Before the young generation which entered upon active life in the eighties lay the broken tablets of Russian Jewish literature. New tablets were needed, partly to restore the commandments of the preceding period of enlightenment, partly to correct its mistakes.
CHAPTER XXI
THE ACCESSION OF ALEXANDER III. AND THE INAUGURATION OF POGROMS
1. THE TRIUMPH OF AUTOCRACY
On March 1, 1881, Alexander II. met his death on one of the principal thoroughfares of St. Petersburg, smitten by dynamite bombs hurled at him by a group of terrorists. The Tzar, who had freed the Russian peasantry from personal slavery, paid with his life for refusing to free the Russian people from political slavery and police tyranny. The red terrorism of the revolutionaries was the counterpart of the white terrorism of the Russian authorities, who for many years had suppressed the faintest striving for liberty, and had sent to gaol and prison, or deported to Siberia, the champions of a constitutional form of government and the spokesmen of social reforms.

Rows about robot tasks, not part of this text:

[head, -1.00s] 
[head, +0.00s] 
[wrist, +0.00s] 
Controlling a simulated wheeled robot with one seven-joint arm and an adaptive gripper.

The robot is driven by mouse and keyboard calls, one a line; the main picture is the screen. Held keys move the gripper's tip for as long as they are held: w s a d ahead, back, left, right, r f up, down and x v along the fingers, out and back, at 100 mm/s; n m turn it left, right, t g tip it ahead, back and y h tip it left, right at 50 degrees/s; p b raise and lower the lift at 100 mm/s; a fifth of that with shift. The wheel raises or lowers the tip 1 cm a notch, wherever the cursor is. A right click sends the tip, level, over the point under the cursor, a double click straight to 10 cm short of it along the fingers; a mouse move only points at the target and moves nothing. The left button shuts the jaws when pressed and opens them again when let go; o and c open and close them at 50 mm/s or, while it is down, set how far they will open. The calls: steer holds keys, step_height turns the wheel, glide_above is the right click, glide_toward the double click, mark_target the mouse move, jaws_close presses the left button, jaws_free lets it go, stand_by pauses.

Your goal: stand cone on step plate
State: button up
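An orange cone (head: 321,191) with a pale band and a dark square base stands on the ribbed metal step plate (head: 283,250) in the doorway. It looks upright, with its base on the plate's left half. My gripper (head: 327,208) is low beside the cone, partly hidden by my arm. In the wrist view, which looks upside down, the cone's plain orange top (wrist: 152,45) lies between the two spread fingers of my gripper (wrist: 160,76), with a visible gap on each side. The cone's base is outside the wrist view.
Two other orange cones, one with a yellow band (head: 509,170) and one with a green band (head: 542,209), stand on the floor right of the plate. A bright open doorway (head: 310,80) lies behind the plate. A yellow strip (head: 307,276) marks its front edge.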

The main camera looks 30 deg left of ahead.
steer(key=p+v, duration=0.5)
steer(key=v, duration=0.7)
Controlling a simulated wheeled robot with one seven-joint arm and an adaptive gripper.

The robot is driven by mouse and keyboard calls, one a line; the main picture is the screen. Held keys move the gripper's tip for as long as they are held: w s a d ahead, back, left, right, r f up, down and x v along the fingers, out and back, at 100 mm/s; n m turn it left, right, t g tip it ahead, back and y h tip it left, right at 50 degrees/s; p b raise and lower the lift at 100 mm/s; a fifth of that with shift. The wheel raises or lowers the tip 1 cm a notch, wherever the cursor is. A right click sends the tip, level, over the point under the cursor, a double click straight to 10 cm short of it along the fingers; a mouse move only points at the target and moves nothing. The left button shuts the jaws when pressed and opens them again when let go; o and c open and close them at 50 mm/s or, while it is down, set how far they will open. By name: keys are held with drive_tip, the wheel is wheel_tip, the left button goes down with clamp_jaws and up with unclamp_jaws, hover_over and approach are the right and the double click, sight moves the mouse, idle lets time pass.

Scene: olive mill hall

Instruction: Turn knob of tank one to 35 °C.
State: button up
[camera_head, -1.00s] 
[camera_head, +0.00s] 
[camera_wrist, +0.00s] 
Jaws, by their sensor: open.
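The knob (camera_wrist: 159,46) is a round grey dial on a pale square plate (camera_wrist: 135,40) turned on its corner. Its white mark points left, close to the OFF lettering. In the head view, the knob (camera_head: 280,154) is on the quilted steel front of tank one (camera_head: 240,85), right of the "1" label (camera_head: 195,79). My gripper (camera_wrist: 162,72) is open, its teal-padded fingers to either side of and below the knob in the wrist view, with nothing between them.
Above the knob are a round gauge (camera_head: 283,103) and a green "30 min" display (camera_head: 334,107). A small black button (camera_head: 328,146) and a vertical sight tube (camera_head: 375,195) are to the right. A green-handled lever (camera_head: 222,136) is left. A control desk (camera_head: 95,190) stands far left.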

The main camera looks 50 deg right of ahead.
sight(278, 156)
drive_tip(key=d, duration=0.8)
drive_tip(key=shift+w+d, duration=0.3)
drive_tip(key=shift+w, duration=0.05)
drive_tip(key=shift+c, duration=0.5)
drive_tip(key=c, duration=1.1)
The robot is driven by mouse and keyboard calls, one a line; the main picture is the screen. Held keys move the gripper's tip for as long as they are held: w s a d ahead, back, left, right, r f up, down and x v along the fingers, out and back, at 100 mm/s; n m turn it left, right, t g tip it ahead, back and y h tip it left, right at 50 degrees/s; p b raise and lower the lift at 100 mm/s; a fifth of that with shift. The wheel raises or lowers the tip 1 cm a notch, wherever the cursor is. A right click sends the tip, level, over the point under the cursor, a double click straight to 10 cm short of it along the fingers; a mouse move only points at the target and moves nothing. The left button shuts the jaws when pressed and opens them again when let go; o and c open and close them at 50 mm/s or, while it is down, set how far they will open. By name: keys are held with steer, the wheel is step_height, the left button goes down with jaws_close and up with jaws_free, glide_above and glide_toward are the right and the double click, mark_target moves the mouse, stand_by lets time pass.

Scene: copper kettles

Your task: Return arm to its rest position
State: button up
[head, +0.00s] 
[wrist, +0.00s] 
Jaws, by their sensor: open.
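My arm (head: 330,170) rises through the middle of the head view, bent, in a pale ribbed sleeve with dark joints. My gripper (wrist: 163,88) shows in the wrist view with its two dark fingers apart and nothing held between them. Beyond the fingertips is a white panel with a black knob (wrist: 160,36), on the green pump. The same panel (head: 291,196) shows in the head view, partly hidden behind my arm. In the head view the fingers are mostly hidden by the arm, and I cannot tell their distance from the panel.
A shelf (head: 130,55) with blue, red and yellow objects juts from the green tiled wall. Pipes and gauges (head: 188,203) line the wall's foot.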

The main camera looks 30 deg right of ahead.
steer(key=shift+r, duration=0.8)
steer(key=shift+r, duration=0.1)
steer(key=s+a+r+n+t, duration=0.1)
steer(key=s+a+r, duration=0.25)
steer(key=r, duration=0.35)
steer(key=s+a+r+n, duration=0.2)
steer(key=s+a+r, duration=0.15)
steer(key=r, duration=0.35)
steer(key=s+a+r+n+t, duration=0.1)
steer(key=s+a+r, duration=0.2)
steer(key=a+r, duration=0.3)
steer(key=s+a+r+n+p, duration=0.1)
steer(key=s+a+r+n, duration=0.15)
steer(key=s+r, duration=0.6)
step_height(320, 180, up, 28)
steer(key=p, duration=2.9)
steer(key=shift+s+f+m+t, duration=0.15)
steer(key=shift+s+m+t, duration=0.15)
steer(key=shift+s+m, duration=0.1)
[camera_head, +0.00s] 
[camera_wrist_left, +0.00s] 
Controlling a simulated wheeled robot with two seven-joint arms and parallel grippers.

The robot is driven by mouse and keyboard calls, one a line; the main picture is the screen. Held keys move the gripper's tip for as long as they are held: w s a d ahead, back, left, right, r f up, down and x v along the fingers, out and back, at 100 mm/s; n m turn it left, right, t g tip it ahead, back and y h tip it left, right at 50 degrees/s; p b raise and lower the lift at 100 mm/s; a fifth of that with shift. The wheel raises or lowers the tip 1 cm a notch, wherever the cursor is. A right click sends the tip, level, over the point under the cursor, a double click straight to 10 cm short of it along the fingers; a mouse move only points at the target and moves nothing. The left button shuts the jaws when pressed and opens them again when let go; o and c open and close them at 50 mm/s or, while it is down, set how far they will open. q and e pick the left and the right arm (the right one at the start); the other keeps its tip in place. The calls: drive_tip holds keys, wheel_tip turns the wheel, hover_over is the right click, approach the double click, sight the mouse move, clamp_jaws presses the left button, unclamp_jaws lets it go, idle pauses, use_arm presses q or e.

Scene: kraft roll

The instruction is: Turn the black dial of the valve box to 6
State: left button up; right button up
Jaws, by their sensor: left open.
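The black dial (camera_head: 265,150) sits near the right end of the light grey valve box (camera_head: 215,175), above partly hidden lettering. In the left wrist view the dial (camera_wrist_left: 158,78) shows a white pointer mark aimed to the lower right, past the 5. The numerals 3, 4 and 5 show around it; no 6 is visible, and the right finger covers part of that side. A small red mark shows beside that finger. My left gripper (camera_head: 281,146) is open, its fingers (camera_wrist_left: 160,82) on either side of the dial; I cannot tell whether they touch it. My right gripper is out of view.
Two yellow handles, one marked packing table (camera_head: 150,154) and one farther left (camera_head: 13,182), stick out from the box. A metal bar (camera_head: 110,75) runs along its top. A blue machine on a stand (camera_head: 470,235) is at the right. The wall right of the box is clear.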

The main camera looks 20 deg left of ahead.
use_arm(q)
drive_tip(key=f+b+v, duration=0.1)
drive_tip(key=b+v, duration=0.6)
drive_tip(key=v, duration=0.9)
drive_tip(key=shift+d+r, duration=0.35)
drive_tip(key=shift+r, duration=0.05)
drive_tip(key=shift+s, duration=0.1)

Forced by the persecutions of the police to hide beneath the surface, the revolutionary societies of underground Russia found themselves compelled to resort to methods of terrorism. This terrorism found its expression during the last years of Alexander II. in various attempts on the life of that ruler, and culminated in the catastrophe of March 1.
Among the members of these revolutionary societies were also some representatives from among the young Jewish intelligenzia. They were in large part college students, who had been carried away by the ideals of their Russian comrades. But few of them were counted among the active terrorists. The group which prepared the murder of the Tzar comprised but one Jewish member, a woman by the name of Hesia Helfman, who, moreover, played but a secondary role in the conspiracy, by keeping a secret residence for toe revolutionaries. Nevertheless, in the official circles, which were anxious to justify their oppression of the Jews, it became customary to refer to the “important role” played by the Jews in the Russian revolution.